No cenário de médio/longo prazo, colocam-se duas questões: 1) se a crise internacional se agravar e vier a ocorrer uma fuga de capitais, que efeito isso teria sobre a atividade econômica interna?; 2) se a forte desaceleração da economia dos EUA se transformar em recessão, que efeito isso teria sobre a balança comercial e a atividade econômica no Brasil?

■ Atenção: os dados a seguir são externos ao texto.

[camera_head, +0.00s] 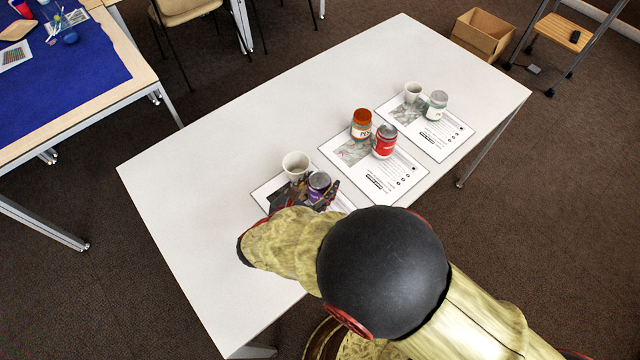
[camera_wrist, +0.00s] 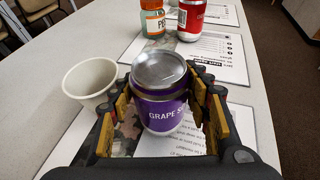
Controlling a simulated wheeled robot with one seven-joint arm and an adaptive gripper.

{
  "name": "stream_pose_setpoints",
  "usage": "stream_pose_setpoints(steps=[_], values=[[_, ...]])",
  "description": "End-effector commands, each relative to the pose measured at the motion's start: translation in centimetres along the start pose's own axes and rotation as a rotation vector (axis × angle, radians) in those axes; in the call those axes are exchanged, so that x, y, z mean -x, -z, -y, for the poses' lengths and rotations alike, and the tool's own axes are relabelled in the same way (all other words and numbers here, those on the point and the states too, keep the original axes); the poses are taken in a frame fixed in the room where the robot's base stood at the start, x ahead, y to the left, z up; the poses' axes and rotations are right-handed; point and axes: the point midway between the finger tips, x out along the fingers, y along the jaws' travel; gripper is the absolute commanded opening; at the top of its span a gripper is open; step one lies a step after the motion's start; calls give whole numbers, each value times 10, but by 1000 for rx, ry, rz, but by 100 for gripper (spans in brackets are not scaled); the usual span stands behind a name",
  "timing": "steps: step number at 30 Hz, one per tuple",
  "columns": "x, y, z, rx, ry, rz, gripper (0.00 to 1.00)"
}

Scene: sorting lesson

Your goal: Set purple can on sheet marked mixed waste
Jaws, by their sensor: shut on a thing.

Com relação ao primeiro caso, depende da reação do governo brasileiro. Se a decisão for a de deixar o câmbio flutuante promover o “ajuste”, coadjuvado por juros e superávits primários elevados, o resultado será a desaceleração da economia, conspirando contra a reativação que ela tem experimentado no período recente, além de reacender a chama inflacionária. Isso porque, como vimos, uma desvalorização descontrolada da moeda poderia pressionar os preços para cima, enquanto os juros elevados e a queda dos investimentos públicos ou a elevação dos tributos (como forma de aumentar o superávit primário), ao retirar dinheiro de circulação, desanimam a atividade produtiva, tanto privada quanto pública.

Como assinala o economista Francisco Eduardo Pires de Souza, membro do Grupo de Conjuntura de UFRJ: “O risco maior ocorreria se a crise afetasse os fluxos de capital para o Brasil de tal modo que levasse o Banco Central a subir os juros” (Cit. In “Impacto da crise é limitado, diz especialista”. Folha de S.Paulo, 18.01.2008, p. B3). No entanto, se, em lugar de deixar o câmbio flutuar livremente e de elevar os juros e o superávit primário, o governo optar por proteger nossas reservas cambiais mediante alguma forma de controle de capitais, os juros e o superávit primário podem ser reduzidos, estimulando, assim, a atividade produtiva.

Quanto ao possível impacto de uma recessão nos EUA sobre a balança comercial e atividade econômica no Brasil, cabe registrar, em primeiro lugar, que, também neste aspecto, a economia brasileira está mais preparada do que nas crises que ocorreram nos anos de 1990. Um aspecto decisivo é o fato de que os EUA já não têm o peso na economia mundial de antes. Segundo cálculos do FMI, com base no PIB medido por Paridade do Poder de Compra, a participação dos EUA na economia mundial, em 2006, era de 19,7%, vindo a China em segundo lugar, com 15,1% (Canzian, Fernando. “Crise pega Brasil e o mundo mais ricos”. Folha de S.Paulo, 27.01.2008, p. B3). Ou seja, já não se pode afirmar que, ao crescer, a economia dos EUA automaticamente alavancaria as demais economias e que, ao declinar, levaria de roldão essas economias.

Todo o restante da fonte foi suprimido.